Work to do
Reproduce all of the data exactly.
□ □ □
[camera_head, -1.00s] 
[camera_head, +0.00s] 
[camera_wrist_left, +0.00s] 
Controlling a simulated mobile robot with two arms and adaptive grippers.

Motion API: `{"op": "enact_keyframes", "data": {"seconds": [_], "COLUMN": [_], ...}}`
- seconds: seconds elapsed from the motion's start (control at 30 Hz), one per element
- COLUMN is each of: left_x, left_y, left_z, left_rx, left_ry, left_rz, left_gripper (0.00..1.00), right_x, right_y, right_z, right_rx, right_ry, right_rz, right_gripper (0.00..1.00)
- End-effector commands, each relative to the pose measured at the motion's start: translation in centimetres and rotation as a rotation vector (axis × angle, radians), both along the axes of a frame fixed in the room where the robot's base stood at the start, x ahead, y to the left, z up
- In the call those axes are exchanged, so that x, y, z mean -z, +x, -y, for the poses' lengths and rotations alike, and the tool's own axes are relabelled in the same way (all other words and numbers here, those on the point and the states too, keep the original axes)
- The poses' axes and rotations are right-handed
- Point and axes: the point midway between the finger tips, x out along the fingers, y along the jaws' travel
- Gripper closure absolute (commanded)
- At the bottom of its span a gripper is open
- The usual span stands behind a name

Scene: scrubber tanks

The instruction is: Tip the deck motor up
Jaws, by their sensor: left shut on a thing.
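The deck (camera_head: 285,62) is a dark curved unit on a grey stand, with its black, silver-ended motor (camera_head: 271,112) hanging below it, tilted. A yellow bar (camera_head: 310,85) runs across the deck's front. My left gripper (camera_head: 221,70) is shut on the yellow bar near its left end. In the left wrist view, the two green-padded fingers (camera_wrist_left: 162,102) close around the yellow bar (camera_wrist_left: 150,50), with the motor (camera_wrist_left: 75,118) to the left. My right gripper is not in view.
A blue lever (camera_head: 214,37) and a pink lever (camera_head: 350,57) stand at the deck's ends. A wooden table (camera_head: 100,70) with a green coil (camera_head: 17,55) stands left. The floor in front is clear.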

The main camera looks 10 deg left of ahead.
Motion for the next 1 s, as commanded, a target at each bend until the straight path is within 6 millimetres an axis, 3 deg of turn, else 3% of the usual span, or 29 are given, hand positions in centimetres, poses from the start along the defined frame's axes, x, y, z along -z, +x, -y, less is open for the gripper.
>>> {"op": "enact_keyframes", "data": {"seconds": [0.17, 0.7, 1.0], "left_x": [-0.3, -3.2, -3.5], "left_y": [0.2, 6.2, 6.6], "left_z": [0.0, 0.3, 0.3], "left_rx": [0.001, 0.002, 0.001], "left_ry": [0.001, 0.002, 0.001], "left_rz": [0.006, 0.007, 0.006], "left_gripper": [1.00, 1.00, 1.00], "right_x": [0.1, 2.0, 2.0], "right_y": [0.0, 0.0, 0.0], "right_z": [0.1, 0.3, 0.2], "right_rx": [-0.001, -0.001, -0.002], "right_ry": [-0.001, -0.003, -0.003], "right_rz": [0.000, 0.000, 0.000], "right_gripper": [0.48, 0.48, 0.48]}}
□ □ □
Solution for this problem
[camera_head, -1.00s] 
[camera_head, +0.00s] 
[camera_wrist_left, +0.00s] 
Controlling a simulated mobile robot with two arms and adaptive grippers.

Motion API: `{"op": "enact_keyframes", "data": {"seconds": [_], "COLUMN": [_], ...}}`
- seconds: seconds elapsed from the motion's start (control at 30 Hz), one per element
- COLUMN is each of: left_x, left_y, left_z, left_rx, left_ry, left_rz, left_gripper (0.00..1.00), right_x, right_y, right_z, right_rx, right_ry, right_rz, right_gripper (0.00..1.00)
- End-effector commands, each relative to the pose measured at the motion's start: translation in centimetres and rotation as a rotation vector (axis × angle, radians), both along the axes of a frame fixed in the room where the robot's base stood at the start, x ahead, y to the left, z up
- In the call those axes are exchanged, so that x, y, z mean -z, +x, -y, for the poses' lengths and rotations alike, and the tool's own axes are relabelled in the same way (all other words and numbers here, those on the point and the states too, keep the original axes)
- The poses' axes and rotations are right-handed
- Point and axes: the point midway between the finger tips, x out along the fingers, y along the jaws' travel
- Gripper closure absolute (commanded)
- At the bottom of its span a gripper is open
- The usual span stands behind a name

Scene: scrubber tanks

The instruction is: Tip the deck motor up
Jaws, by their sensor: left shut on a thing.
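The deck (camera_head: 285,62) is a dark curved unit on a grey stand, with its black, silver-ended motor (camera_head: 271,112) hanging below it, tilted. A yellow bar (camera_head: 310,85) runs across the deck's front. My left gripper (camera_head: 221,70) is shut on the yellow bar near its left end. In the left wrist view, the two green-padded fingers (camera_wrist_left: 162,102) close around the yellow bar (camera_wrist_left: 150,50), with the motor (camera_wrist_left: 75,118) to the left. My right gripper is not in view.
A blue lever (camera_head: 214,37) and a pink lever (camera_head: 350,57) stand at the deck's ends. A wooden table (camera_head: 100,70) with a green coil (camera_head: 17,55) stands left. The floor in front is clear.

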The main camera looks 10 deg left of ahead.
Motion for the next 1 s, as commanded, a target at each bend until the straight path is within 6 millimetres an axis, 3 deg of turn, else 3% of the usual span, or 29 are given, hand positions in centimetres, poses from the start along the defined frame's axes, x, y, z along -z, +x, -y, less is open for the gripper.
>>> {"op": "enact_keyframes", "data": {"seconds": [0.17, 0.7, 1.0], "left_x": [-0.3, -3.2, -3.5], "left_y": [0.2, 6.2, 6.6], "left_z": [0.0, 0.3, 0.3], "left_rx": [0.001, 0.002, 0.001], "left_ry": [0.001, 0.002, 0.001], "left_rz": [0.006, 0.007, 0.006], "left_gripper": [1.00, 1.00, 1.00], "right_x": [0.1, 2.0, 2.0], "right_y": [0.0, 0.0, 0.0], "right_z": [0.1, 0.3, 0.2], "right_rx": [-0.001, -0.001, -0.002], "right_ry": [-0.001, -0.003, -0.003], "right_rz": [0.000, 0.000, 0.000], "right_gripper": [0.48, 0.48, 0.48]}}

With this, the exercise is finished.